- Problem to solve: Beginning with the first line, set down every line through the one containing "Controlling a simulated", exactly as it appears, but not the pictures.

- Data for this task:
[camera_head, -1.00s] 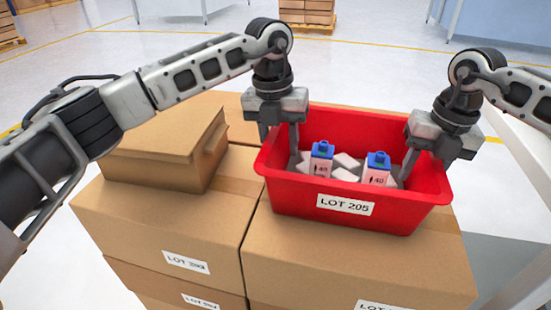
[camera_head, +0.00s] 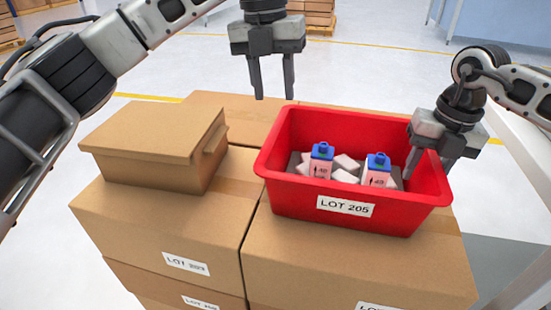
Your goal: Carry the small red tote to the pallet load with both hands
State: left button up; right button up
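The red tote (camera_head: 290,197), labelled LOT 205, rests upright on top of the stacked cardboard boxes. Inside it are two small bottles with blue caps (camera_head: 321,160) and several pale blocks. My left gripper (camera_head: 272,92) is open and empty, raised above and behind the tote's left end, apart from it. My right gripper (camera_head: 427,170) is at the tote's right wall, with one finger inside and the other outside the rim. The fingers straddle the wall; whether they press on it cannot be told.
The pallet load is several cardboard boxes (camera_head: 345,265) set together. A smaller closed carton (camera_head: 155,145) stands on the load left of the tote. A pale rail or table edge (camera_head: 515,165) lies at the right.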

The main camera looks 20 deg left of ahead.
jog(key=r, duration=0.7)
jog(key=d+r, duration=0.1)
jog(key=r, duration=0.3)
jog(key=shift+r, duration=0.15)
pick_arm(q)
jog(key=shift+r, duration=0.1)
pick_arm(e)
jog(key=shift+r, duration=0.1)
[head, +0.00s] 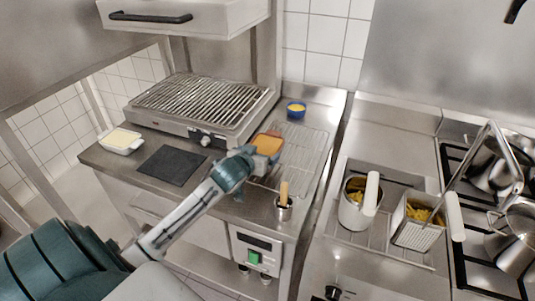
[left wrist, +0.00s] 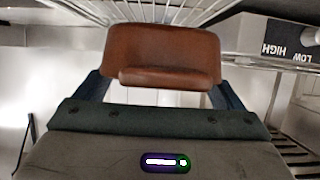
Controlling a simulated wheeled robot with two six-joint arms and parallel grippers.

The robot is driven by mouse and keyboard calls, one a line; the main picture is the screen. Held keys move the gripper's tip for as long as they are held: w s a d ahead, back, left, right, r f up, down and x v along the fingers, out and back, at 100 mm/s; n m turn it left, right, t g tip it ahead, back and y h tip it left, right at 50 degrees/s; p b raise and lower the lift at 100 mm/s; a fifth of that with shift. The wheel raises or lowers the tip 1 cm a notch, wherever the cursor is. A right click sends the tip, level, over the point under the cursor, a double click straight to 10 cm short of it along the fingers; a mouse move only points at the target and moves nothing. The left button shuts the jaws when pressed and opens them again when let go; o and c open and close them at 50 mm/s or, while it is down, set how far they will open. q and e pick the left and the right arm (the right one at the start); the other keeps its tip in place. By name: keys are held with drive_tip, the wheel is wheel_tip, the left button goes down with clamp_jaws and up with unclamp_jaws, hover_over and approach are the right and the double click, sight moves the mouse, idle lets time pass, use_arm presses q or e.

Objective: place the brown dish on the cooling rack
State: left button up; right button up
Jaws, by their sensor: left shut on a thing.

- Correct output:
[camera_head, -1.00s] 
[camera_head, +0.00s] 
Your goal: Carry the small red tote to the pallet load with both hands
State: left button up; right button up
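The red tote (camera_head: 290,197), labelled LOT 205, rests upright on top of the stacked cardboard boxes. Inside it are two small bottles with blue caps (camera_head: 321,160) and several pale blocks. My left gripper (camera_head: 272,92) is open and empty, raised above and behind the tote's left end, apart from it. My right gripper (camera_head: 427,170) is at the tote's right wall, with one finger inside and the other outside the rim. The fingers straddle the wall; whether they press on it cannot be told.
The pallet load is several cardboard boxes (camera_head: 345,265) set together. A smaller closed carton (camera_head: 155,145) stands on the load left of the tote. A pale rail or table edge (camera_head: 515,165) lies at the right.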

The main camera looks 20 deg left of ahead.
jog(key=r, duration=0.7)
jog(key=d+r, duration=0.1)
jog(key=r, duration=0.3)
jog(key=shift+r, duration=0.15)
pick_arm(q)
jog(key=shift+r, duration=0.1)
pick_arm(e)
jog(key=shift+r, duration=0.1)
[head, +0.00s] 
[left wrist, +0.00s] 
Controlling a simulated wheeled robot with two six-joint arms and parallel grippers.

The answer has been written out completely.